Thursday, August 14, 2014

Tetris, Tons, and Tomatoes

Ever stacked olive wood?  Yeah, me neither.

I have, however, stacked a lot of wood since moving to Italy.  Not to brag or anything, but I'm pretty good at it.  It's like doing a puzzle.  Or rock climbing. Actually it's a lot like a life-sized, heavy, dirty game of tetris.

Which would explain my advanced skill level - I went through a tetris phase. I'm going to toss out a little theory here that says just about anyone who was in middle school in 80s would be a good wood stacker.
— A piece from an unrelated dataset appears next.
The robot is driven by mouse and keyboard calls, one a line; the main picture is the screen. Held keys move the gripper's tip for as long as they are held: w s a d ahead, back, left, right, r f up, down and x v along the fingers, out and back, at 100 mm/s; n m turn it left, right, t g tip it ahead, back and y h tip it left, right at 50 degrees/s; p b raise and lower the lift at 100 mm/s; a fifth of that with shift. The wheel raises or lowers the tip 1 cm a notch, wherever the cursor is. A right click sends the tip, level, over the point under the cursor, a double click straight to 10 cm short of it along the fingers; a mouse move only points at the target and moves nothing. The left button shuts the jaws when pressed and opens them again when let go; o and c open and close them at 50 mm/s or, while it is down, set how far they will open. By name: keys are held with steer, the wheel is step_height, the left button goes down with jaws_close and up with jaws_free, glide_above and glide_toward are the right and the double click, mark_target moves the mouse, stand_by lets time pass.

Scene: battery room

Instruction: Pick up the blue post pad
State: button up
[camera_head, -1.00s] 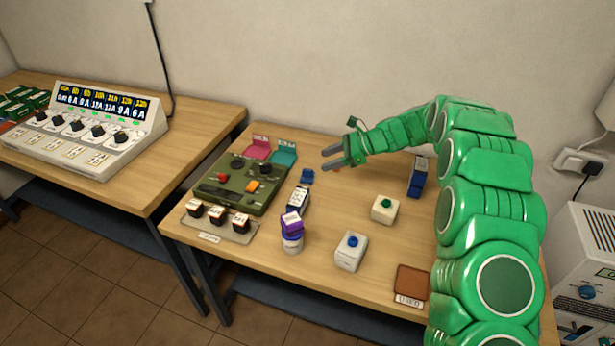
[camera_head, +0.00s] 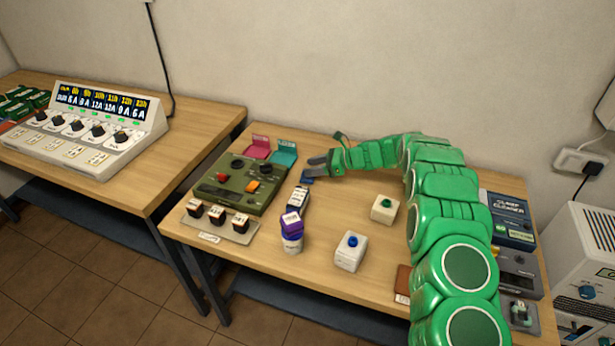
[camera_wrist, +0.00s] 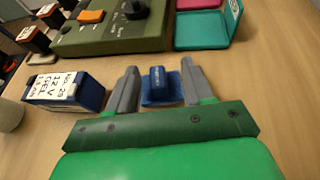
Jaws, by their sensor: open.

Wait, I'm a little off topic here, we were talking about olive wood, stacking OLIVE wood.

Maybe some of you have stacked Elm wood

or  maybe a bit of Oak wood

This would make you amateur wood stackers.  Babies.  Half-stackers. tee-ball stackers. Wanna enter the wood stacking big leagues?  Cut one of these gnarly bad boys into stove-sized pieces and start stacking



All I can say is.....who's your mamma?  I am.  I am your wood stacking mamma.

Ok, it's not so pretty but  it is 10 quintale (half ton) of olive wood in 4' x 3' x 6' stack.

David thinks that should keep us warm for about a week and a half.  So he picked up a little backup

Those would be small pieces of Brier wood from our pal Mimmo who has a business treating and cutting brier wood into pipe sized pieces to sell to people who make pipes - pipes for smoking, not tubes. I bet you never thought about where pipe makers get their wood, did ya?  Well, they get it from Mimmo.  And we get his left-over bits, in easy to stack bags.

Speaking of stacking, here's the stack of veggies from today's harvest.

As I type David is making our 3rd, THIRD, batch of sugo for jarring.



Umm, that doesn't look like much, it was just one batch.  Anyway...

Winter.  Bring it on...



1 comment:

  1. Ooooh, we know about stacking wood here - that's after splitting it. BIG HUGE LARGE HUMONGOUS trees.

    Olive wood? My Honey uses it to make turned wood pens for our shop. Gorgeous wood!

    I love your picture of the gnarly tree.